→ **Exercise description**: Your answer should consist solely of the lines from the one with "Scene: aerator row" through the one with "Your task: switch", copied exactly, endpoints included.
::::
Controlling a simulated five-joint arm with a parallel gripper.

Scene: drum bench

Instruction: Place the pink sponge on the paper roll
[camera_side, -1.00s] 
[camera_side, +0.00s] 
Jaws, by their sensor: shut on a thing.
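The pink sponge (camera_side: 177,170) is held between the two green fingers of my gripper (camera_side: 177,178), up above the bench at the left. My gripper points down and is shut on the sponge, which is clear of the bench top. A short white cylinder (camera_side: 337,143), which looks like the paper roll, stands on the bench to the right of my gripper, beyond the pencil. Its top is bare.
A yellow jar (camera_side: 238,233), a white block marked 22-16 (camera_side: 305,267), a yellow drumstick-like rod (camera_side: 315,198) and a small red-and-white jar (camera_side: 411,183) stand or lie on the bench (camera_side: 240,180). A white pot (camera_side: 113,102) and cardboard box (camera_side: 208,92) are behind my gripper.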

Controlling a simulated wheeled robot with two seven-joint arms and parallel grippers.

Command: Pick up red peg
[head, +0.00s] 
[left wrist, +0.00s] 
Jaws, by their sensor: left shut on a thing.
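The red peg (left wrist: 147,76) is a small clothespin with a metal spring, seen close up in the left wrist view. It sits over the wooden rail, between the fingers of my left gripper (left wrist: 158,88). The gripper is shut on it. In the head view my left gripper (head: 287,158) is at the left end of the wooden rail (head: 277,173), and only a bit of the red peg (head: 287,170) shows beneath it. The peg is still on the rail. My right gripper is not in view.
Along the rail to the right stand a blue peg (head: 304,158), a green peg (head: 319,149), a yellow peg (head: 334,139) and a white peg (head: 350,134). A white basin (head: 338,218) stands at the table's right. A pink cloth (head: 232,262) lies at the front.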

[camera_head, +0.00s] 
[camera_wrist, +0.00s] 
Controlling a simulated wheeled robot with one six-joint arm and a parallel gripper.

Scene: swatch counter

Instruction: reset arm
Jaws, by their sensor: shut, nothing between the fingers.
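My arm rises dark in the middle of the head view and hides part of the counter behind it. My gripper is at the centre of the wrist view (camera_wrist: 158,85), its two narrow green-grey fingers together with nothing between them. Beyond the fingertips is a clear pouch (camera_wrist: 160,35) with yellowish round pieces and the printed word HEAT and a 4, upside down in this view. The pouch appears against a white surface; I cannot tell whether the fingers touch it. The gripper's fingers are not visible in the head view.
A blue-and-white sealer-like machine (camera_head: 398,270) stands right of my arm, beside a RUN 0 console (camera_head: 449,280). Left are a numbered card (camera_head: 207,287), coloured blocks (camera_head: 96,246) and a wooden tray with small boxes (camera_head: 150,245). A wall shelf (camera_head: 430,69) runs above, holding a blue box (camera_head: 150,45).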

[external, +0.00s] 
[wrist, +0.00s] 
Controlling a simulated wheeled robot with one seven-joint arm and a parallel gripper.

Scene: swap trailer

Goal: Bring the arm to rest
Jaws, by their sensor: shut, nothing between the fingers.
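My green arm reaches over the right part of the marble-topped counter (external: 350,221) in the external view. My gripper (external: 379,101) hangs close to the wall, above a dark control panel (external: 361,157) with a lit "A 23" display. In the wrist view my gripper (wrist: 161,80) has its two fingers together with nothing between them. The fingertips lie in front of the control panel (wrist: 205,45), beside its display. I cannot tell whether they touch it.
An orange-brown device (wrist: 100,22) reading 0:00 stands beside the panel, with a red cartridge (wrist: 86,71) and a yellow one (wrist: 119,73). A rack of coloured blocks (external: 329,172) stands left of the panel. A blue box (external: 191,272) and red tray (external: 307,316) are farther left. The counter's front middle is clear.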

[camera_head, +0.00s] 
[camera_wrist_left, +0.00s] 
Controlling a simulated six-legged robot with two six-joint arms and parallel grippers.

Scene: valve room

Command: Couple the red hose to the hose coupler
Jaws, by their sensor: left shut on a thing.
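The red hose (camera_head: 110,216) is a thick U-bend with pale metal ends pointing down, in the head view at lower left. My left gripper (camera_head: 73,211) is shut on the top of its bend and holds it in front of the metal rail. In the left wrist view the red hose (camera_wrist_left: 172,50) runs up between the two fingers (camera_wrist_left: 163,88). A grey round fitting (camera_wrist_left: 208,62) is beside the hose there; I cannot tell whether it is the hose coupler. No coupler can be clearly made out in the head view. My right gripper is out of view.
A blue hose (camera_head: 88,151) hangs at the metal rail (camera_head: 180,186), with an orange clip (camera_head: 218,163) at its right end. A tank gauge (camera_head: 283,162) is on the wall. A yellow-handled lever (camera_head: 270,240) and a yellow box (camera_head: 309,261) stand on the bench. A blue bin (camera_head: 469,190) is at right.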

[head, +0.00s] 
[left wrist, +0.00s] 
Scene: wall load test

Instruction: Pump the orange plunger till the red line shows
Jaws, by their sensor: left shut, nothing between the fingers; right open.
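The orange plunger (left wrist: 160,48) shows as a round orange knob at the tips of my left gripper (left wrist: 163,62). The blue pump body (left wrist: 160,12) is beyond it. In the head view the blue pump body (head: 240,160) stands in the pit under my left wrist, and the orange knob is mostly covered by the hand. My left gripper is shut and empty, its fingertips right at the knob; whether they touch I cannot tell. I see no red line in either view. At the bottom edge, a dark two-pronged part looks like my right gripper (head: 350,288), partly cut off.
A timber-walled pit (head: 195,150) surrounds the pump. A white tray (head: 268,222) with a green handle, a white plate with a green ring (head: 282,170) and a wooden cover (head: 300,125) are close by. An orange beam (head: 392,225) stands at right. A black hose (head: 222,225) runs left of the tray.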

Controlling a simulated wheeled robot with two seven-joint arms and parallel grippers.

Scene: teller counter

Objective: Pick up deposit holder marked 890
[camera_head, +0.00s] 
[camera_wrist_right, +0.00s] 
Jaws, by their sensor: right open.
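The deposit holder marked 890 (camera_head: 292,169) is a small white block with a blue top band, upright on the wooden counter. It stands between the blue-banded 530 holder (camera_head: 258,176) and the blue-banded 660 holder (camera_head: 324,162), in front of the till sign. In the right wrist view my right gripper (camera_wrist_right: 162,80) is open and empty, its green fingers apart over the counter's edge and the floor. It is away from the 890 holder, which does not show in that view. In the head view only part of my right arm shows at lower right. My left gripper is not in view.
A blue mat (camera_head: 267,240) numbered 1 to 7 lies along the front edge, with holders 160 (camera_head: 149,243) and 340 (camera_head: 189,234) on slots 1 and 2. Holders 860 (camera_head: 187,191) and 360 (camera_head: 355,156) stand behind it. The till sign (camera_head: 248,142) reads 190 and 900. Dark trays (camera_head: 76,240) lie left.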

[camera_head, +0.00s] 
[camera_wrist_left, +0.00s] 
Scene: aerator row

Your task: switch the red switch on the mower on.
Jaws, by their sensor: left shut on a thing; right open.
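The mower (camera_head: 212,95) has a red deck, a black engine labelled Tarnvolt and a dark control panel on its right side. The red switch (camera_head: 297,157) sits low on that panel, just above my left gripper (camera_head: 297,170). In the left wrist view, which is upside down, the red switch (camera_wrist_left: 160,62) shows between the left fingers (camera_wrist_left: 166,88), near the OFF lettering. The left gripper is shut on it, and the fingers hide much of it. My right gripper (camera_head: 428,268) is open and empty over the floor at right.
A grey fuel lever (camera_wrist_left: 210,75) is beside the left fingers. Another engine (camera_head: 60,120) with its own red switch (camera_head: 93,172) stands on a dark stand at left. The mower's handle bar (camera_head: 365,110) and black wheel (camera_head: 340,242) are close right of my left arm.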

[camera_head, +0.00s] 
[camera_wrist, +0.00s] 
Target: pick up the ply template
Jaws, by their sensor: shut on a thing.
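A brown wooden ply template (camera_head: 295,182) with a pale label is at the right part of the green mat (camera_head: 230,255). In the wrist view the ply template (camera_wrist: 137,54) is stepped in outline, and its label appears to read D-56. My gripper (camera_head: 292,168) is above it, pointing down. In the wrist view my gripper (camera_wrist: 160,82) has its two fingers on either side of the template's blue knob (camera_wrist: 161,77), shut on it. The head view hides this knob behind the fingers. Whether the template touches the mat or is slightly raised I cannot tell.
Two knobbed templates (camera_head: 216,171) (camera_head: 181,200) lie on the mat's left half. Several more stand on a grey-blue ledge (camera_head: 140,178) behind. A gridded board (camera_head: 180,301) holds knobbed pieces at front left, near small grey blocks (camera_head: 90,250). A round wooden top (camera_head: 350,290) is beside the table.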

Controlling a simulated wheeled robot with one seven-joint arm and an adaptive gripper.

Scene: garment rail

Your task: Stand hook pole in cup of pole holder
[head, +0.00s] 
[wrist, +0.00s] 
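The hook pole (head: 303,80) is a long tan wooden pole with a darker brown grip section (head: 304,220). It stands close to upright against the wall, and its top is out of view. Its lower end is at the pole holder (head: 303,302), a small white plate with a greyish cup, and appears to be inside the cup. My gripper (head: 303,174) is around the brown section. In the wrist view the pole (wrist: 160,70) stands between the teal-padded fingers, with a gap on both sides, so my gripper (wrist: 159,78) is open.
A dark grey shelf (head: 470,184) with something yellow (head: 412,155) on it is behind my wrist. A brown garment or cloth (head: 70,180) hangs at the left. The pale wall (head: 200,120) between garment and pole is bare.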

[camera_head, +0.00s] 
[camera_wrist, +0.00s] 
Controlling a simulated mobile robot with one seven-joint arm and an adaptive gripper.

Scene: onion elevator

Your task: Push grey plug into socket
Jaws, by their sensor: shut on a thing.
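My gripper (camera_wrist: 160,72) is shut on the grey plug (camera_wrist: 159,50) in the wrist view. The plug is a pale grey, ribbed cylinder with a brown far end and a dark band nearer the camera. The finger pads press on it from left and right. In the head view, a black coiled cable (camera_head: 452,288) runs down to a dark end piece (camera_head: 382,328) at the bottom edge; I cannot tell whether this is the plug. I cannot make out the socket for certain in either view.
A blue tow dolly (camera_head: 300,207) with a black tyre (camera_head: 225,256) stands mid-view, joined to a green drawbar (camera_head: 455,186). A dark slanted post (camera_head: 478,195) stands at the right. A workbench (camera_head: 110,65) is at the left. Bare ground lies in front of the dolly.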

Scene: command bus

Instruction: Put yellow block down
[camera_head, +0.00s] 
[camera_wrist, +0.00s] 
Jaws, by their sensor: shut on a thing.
::::
→ **Written reply**:
Scene: aerator row

Your task: switch the red switch on the mower on.

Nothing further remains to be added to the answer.